First, new cen­tral bank gov­er­nor Yi Gang and Guo Shuqing, the newly ap­pointed Party sec­re­tary of the cen­tral bank and the head of the CBIRC, ap­pear to have the same ad­min­is­tra­tive rank within the cen­tral bank. In most of China's gov­ern­ment agen­cies, Party sec­re­taries have a higher rank, but ac­cord­ing to the cen­tral bank's web­site, Yi ap­pears to be listed ahead of Guo, usu­ally a sign that Yi has a higher rank. It re­mains un­clear who can over­rule whom in the case of a dis­agree­ment.

At the in­sti­tu­tional level, the re­spon­si­bil­i­ties of the Peo­ple's Bank of China, the cen­tral bank and the Fi­nan­cial Sta­bil­ity and De­vel­op­ment Com­mit­tee, which now share the same of­fice, are yet to be clar­i­fied.

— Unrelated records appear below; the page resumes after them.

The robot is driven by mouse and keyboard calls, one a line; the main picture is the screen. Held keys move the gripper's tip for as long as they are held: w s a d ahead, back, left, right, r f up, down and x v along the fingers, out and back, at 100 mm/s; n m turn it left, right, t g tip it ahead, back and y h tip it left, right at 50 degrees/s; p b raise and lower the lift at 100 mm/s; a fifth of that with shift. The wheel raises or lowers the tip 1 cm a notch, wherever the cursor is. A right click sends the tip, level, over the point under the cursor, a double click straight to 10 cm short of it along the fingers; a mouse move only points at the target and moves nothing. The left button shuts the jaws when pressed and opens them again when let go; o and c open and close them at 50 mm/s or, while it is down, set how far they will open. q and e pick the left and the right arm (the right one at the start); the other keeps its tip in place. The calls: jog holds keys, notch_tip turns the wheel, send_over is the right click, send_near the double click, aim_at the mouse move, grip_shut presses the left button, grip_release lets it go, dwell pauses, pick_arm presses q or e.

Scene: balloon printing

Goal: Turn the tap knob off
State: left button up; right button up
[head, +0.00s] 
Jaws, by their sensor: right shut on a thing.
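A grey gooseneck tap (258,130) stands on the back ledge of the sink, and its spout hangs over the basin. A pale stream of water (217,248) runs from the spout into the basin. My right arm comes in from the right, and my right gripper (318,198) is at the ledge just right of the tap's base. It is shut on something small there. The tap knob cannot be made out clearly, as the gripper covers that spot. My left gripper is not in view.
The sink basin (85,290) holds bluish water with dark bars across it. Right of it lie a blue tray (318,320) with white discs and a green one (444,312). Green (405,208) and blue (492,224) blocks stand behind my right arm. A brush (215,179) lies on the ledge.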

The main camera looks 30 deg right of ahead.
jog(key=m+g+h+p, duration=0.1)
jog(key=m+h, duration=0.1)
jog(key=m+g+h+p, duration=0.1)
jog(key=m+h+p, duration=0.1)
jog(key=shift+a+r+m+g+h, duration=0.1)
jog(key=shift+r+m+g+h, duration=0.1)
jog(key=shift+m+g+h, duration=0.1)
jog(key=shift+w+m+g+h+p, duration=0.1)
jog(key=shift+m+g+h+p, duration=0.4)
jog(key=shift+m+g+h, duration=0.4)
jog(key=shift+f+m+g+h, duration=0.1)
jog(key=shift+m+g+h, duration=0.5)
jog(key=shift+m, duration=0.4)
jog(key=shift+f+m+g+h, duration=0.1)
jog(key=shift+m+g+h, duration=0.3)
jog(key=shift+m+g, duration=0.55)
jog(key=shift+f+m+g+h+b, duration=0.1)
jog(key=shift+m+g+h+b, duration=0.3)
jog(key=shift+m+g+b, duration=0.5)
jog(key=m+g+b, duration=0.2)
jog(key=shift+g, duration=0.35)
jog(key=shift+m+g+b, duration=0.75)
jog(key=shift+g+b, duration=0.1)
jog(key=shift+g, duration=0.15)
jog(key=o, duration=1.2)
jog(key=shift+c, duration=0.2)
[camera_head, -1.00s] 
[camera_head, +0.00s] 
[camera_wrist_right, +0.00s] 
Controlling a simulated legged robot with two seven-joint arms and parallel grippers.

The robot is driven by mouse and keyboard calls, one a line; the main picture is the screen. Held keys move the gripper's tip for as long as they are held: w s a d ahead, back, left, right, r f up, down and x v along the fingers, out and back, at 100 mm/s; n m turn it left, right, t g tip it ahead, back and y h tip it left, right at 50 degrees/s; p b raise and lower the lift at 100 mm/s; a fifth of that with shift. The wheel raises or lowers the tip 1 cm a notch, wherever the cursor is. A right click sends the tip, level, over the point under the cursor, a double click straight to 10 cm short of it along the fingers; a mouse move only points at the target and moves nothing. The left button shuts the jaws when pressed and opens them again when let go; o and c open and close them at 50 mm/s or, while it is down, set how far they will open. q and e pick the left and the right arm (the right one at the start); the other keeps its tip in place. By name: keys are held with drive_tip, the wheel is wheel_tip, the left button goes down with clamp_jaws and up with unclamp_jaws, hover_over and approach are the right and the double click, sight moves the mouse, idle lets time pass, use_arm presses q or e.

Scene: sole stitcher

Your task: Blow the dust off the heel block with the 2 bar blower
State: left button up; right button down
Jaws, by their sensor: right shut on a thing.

Be­yond the in­sti­tu­tional level, both Cao and Ren warn that the hard­est part of the reg­u­la­tory re­form will be find­ing a bal­ance be­tween achiev­ing fi­nan­cial sta­bil­ity and main­tain­ing fi­nan­cial ef­fec­tive­ness. As China as­pires to up­grade its econ­omy, in­creas­ing the ef­fi­ciency and ef­fec­tive­ness of its fi­nan­cial mar­kets re­mains a must for its fi­nan­cial reg­u­la­tion. “Even­tu­ally, the real chal­lenge for China's reg­u­la­tory re­form will be find­ing the equi­lib­rium point of risk and in­no­va­tion,” said Cao.